Ecclesiastes 3:21 - Coke's Commentary on the Holy Bible

Bible Comments

Who knoweth the spirit of man, &c.— Who knoweth the breath of the sons of man, whether it ascendeth upward; and the breath of a brute, whether it descendeth downward to the earth? We have, from Ecclesiastes 3:18 to the present, the 2nd corollary. The being of a God, his attributes, and supreme sway of his providence, are clearly evinced from the very complication of human affairs, which none but an infinite understanding could ever prevent from falling into an irretrievable confusion. But the higher we rise in our conceptions of that great Being, the lower we must descend in the notions that we have of our own worth and dignity; for our so-much-boasted-of reason, when left to itself, is incapable of ascertaining a difference in men's favour with respect to a future dispensation between themselves, and what they call the brutish part of the creation. "So dark and intricate are the ways of Providence in this world!"—By this interpretation the passage is sufficiently vindicated from any suspicion of the Sadducean heresy. The only point insisted on, and for which no philosopher who is free from prejudice will think it worth his while to quarrel with Solomon, is, that the difference between the fate of brutes and men is not to be known with certainty by the mere light of reason, unassisted by revelation.

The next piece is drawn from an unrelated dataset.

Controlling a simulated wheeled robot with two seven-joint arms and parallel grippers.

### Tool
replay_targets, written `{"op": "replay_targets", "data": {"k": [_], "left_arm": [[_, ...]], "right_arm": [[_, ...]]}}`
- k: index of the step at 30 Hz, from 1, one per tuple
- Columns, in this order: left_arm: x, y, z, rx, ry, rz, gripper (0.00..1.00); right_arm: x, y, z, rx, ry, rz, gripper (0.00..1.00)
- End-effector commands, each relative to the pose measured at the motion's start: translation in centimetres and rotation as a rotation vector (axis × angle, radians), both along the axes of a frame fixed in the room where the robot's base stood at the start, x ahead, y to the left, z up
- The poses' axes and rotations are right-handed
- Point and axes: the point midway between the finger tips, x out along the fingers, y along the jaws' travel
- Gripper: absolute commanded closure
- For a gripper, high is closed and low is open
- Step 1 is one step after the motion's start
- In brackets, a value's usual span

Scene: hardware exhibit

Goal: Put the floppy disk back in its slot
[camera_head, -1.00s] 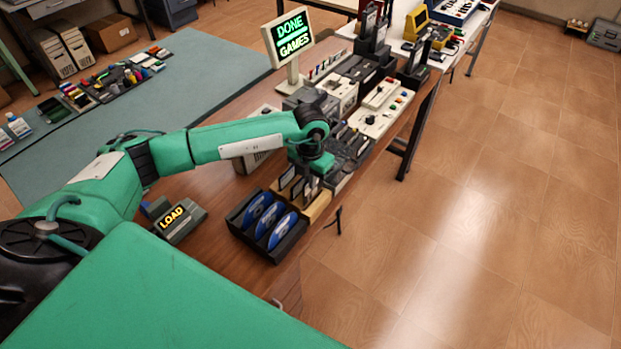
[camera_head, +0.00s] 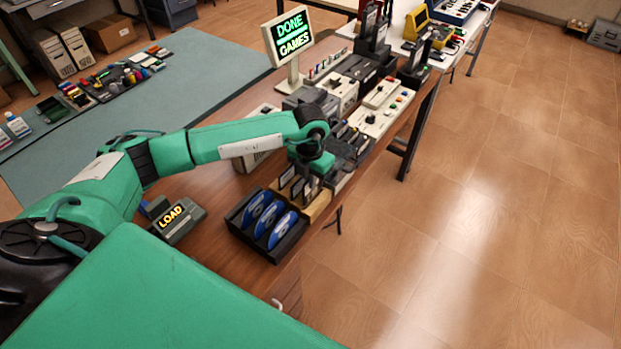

Now this differs from the heresy above-mentioned as much as the humble confession of one who owns himself to be in the dark, does from the assuming asseveration of another who talks of nothing but full evidence and certainty. See the text fully justified in this light in Desvoeux's Dissertation on the Ecclesiastes, p. 53, 54. We may just observe, that Tremellius renders the beginning of the 18th verse, I said in my heart, according to human reason, &c. See Peters on Job, p. 323.

Ecclesiastes 3:21

21 Who knoweth the spirit of mand that goeth upward, and the spirit of the beast that goeth downward to the earth?